Second Sunday of Advent – B
The Gospel for this Second Sunday of Advent is from Mark, chapter 1, verses 1-8. It is unusual because it doesn’t begin with Bethlehem, with angels and shepherds and wide-eyed cattle lowing over the manger of the Baby Jesus.
No, Mark’s Gospel begins in the desert with John the Baptist. John the Baptist is the last and the greatest of the Old Testament prophets. And he is a classic prophet.
The Gospel says that John the Baptist was dressed in camel’s hair with a belt around his waist. Why is this detail important? Classic prophet that he was, he was dressed just like Elijah the prophet, who lived eight hundred years before John the Baptist.
Christian art often portrays John the Baptist looking quite penitential, like he never had a shave or a haircut in his entire life. It presents him as downright skinny, probably because he dined on locusts and wild honey. On that kind of diet you really don’t put on the pounds!
People from all over came to him. He was not in a downtown area – like so many of the street preachers that we encounter. John located himself in “nowhere land” – out in the desert, out in the wilderness. What I find astonishing is that people went to him. They actually wanted to hear John the Baptist.
And what does John tell them? We heard him say in today’s Gospel: “One mightier than I is coming after me. I am not worthy to stoop and loosen the thongs of his sandals. I have baptized you with water. He will baptize you with the Holy Spirit.”
And what are we all supposed to be doing? John makes his own the words of the prophet Isaiah: “Prepare the way of the Lord. Make straight His paths.” John preached, encouraging people to repent of their sins.
Now, the message of John the Baptist is as relevant for us two thousand years later as it was for those early folks. We all know where the desert is in our lives, where we can go to be quiet and hear God speak. But the problem is, so often we don’t want to go there. And why not? Because we don’t want to hear what God has to say to us.
We complain, don’t we: “Why is God so distant from me?” Well, if the truth be told, our question should really be: “Why do I keep my distance from God?
There was a woman who really didn’t like decorating for Christmas. One year she decided not to bother with it, but then she wondered what the neighbors and relatives might think. So she bought an everlasting Christmas tree, a permanent Christmas tree. You know what that means…a fake one!

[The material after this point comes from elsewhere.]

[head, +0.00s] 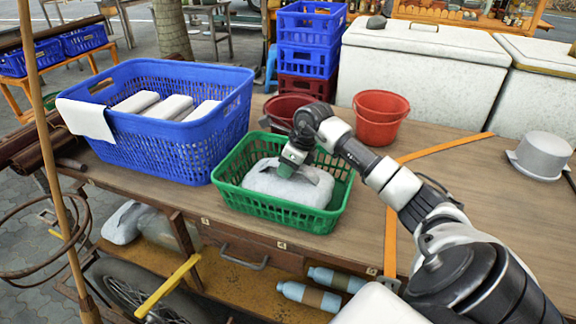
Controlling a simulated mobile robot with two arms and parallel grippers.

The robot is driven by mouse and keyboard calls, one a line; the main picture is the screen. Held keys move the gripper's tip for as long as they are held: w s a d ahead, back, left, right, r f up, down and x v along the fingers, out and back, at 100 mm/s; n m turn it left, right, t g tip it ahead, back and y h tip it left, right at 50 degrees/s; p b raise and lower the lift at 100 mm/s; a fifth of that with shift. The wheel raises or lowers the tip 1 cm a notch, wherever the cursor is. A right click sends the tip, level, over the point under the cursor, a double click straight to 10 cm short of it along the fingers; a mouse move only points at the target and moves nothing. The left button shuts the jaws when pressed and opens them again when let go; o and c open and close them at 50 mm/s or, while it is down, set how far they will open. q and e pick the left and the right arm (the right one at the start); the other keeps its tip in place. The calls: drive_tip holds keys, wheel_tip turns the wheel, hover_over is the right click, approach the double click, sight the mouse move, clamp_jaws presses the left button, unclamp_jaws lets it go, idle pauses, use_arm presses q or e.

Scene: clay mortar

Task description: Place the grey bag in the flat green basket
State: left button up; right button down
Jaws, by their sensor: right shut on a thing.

She took her time to decorate it just so, and then she had a closet built in her living room, at the far end. When it came time for Christmas she simply opened the closet door, and when Christmas was over, she simply closed the closet door until the next Christmas.
John the Baptist would have had a hissy-fit with that! Why? Because she was treating Christmas as simply a re-run of Christmases gone by, as though everything about Christmas has all been said and done, and each year we just go through the motions – but never allow ourselves to be changed a bit by the coming of our Savior.
Sometimes we treat Christmas like a liturgical Williamsburg – a wonderful place to visit, but having very little permanent impact on our lives.
And so John the Baptist invites us today: “Prepare the way of the Lord. Make straight His paths.” Go into the desert in your life where it is quiet. Listen to the voice of the Lord this year. What is it He wants you to admit to? What is it He wants to enable you to change in your life this year by the power of His saving grace?
Celebrate the Sacrament of Penance, the Sacrament of Reconciliation this Advent. I hear Confessions here year-round every Saturday morning from 11:00 until 12 Noon, and every Thursday evening after the 7:00 PM Mass until 8:30 PM. And this weekend and next, I will be available to hear Confessions after all of the Masses, except for the Saturday 4:00 PM Mass. And I’ll leave the light on for you!
John the Baptist’s words, quoting Isaiah the prophet, still ring true: “Prepare the way of the Lord. Make straight His paths.” This Advent, this very day, invite the Lord to come closer to you than you have ever let Him come before. Don’t be afraid.
And John the Baptist, the greatest of all the prophets, will offer you his smile of approval.